6 cups vegetable stock
3 Tbsp. extra virgin olive oil, divided
2 garlic cloves, minced
1 shallot, minced
1 tsp. kosher salt, divided
½ tsp. freshly ground black pepper, divided
¼ tsp. dried crushed red pepper (optional)
1 cup uncooked Arborio rice
½ cup dry white wine
1 cup fresh green peas*
2 Tbsp. unsalted butter
¼ cup heavy cream
¼ cup grated Parmigiano-Reggiano cheese
3 (8-oz.) packages portobello mushroom caps, cleaned and cut into ½ inch slices
1 Tbsp. finely chopped fresh basil
Grated Parmigiano-Reggiano cheese
*Frozen green peas, thawed, may be substituted.
1 Bring stock to a simmer in a large saucepan over medium-high heat.
Reduce heat to low; gently simmer until ready to use.
2 Place a large skillet over medium-high heat 1 minute or until hot;
add 2 Tbsp. oil. Add garlic and shallot, and sprinkle with ½ tsp.
salt, ¼ tsp. black pepper, and, if desired, ¼ tsp. red pepper; sauté
2 minutes or until shallot is tender and garlic is fragrant. Add rice,
and cook, stirring constantly, 2 minutes or until rice begins to look
opaque.
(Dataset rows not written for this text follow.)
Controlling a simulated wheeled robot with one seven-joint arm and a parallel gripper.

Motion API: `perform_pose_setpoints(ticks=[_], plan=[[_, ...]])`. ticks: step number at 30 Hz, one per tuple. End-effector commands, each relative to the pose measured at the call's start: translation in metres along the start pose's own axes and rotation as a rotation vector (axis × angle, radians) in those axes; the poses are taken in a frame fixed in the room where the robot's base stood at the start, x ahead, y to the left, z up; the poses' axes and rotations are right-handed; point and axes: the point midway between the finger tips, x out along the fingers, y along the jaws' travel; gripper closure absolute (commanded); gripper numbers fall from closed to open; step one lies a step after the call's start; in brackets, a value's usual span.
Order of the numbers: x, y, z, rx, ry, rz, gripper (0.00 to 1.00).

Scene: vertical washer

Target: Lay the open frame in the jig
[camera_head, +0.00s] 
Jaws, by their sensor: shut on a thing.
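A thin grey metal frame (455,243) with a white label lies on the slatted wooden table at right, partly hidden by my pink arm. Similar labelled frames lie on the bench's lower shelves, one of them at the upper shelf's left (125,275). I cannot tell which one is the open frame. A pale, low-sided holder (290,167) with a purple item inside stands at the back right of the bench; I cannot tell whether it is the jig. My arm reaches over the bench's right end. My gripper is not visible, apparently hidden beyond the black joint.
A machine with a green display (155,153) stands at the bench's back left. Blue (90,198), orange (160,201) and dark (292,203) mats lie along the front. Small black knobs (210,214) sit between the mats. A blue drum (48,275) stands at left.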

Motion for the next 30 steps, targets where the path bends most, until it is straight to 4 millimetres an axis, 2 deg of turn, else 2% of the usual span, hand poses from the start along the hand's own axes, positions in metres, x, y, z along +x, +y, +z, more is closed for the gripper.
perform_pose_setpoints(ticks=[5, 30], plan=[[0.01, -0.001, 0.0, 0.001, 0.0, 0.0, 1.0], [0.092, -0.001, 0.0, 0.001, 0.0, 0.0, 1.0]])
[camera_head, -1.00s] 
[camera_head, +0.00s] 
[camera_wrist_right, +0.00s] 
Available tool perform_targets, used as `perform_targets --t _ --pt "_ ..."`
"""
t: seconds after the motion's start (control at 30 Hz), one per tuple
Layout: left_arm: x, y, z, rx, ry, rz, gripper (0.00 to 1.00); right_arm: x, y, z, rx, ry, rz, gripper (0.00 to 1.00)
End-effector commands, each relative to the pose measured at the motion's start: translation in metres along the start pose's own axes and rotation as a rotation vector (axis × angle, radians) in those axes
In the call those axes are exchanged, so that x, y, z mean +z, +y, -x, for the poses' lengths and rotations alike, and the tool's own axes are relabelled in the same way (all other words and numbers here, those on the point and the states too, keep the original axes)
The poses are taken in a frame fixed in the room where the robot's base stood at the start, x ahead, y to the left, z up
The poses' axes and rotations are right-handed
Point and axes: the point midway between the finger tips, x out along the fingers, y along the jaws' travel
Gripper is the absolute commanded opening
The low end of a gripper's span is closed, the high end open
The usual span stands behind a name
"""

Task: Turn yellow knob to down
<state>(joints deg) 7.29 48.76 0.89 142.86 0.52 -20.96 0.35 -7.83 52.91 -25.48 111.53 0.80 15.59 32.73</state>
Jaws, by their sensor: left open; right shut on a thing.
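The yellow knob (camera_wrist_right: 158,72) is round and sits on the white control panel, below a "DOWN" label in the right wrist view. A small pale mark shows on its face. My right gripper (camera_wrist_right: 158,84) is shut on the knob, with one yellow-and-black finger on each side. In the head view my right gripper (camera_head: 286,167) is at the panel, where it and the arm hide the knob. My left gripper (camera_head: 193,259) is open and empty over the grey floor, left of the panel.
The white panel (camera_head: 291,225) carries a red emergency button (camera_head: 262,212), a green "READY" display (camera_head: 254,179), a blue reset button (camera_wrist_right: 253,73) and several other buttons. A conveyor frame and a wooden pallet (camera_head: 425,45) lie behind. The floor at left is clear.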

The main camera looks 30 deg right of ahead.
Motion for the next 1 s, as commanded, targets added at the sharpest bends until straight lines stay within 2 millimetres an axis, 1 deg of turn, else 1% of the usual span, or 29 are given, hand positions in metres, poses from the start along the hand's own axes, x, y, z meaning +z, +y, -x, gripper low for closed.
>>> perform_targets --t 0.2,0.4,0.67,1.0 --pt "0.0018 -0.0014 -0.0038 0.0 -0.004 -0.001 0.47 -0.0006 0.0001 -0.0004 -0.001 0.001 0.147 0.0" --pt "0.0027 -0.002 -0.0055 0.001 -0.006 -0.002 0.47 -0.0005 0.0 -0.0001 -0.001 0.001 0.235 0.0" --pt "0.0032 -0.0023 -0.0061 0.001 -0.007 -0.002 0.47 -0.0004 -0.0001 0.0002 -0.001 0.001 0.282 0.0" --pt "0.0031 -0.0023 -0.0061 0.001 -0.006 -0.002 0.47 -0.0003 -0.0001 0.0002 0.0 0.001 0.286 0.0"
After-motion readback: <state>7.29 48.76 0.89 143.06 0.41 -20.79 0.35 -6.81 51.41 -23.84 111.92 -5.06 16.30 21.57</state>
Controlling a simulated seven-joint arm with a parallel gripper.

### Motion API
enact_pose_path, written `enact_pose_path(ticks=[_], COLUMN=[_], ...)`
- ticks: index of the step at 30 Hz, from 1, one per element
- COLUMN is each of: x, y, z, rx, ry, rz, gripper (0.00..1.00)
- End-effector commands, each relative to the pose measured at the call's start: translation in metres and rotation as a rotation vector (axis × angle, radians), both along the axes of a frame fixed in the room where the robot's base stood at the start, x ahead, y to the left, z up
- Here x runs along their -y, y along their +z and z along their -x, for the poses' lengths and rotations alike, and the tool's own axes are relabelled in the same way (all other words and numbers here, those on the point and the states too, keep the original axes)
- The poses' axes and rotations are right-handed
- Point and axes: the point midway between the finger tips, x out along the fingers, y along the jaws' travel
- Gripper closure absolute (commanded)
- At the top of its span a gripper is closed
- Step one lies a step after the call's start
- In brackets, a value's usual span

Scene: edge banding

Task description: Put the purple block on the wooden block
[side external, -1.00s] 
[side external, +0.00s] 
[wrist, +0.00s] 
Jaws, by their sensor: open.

Add wine, and cook, stirring to loosen any browned bits from
bottom of skillet, 1 minute.
3 Reduce heat to medium; add 1 cup warm stock, and cook, stirring
constantly with a wooden spoon, until liquid is absorbed. Repeat procedure
with remaining stock, 1 cup at a time, until liquid is absorbed
and rice is al dente and creamy (all of the stock may not be used).
Total cooking time is 25-30 minutes. Stir in green peas, and cook 2
minutes or until thoroughly heated.
4 Add butter, ¼ cup cream, and ¼ cup cheese, and cook, stirring
vigorously, until blended and smooth; add more cream, if needed, to
ensure mixture is creamy. (Risotto should spread, not stand, when
spooned onto a plate.) Cover and keep warm.
5 Place a 12-inch cast-iron skillet over medium-high heat 1 minute or
until hot; add remaining 1 Tbsp. oil. Add mushrooms; sprinkle with
remaining ½ tsp. salt and remaining ¼ tsp. black pepper, and sauté 4
minutes or until mushroom slices are softened and tender.
6 Spoon risotto into center of shallow bowls; top with sautéed mushrooms,
and sprinkle with 1 Tbsp. fresh basil and desired amount of
grated Parmigiano-Reggiano cheese. Serve immediately.